Good Financial Management Practices

Good Financial Management Practices


Financial management is a process of proper utilization of the funds invested in an organization by planning, organizing, controlling and directing financial activities of any organization, like budgeting, management of funds, determining the sources of funds, allocation of funds, cash management & financial control, etc. And the process of implementing the financial activities in the best possible way.

Some of the good financial management practices are briefly described below:

Good Financial Management Practices


The first and foremost work to be done is planning. We must precisely define our objectives and identify and quantify available and potential resources.

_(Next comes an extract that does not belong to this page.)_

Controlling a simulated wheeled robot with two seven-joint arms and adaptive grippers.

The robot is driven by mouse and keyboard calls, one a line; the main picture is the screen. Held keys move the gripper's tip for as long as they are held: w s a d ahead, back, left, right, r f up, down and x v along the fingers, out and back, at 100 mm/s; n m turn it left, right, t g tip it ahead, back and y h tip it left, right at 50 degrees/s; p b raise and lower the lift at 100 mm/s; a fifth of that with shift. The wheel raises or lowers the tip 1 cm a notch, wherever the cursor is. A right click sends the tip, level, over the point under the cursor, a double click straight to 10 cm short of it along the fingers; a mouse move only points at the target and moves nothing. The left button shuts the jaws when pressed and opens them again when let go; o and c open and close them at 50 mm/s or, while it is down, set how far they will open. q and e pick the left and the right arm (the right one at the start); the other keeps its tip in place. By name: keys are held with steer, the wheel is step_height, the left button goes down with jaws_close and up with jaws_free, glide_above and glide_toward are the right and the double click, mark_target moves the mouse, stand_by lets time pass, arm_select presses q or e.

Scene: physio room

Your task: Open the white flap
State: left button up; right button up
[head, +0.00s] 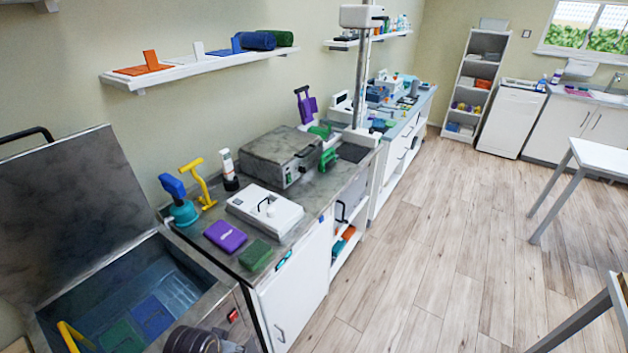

Budgeting is the process of prediction or estimation of Revenue & Expenses for the upcoming period more often for the financial year. Budgeting helps in identifying areas that incur the most operating costs, or exceed the budgeted cost. It also helps organizations function with financial efficiency & reduce wastage. And most important part of budgeting is ensuring sufficient liquidity to cover operating expenses.

Financial Controls

Financial control is the process & rules of utilizing available resources & identifying financial risks and minimizing those risks in the right way, in the right place at the right time. There are many techniques for financial control: Ratio Analysis, Cost Management, Profit and Loss Control & Financial Forecasting, etc.


Accountability means bearing duties and responsibilities by the accountable person effectively otherwise he/she will be answerable. It is very important to bring smoothness and effectiveness to financial management practices.

Payment of tax at the right time

Government tax should be paid at the right time. A firm shouldn’t be delayed in paying tax otherwise fines will be charged.

Make a separate account between business & personal accounts

There should be a separation between personal and business accounts. Don’t do any personal transactions in a business account. It is important because it helps to identify the company’s actual profit and loss & reduces confusion and makes a clear account.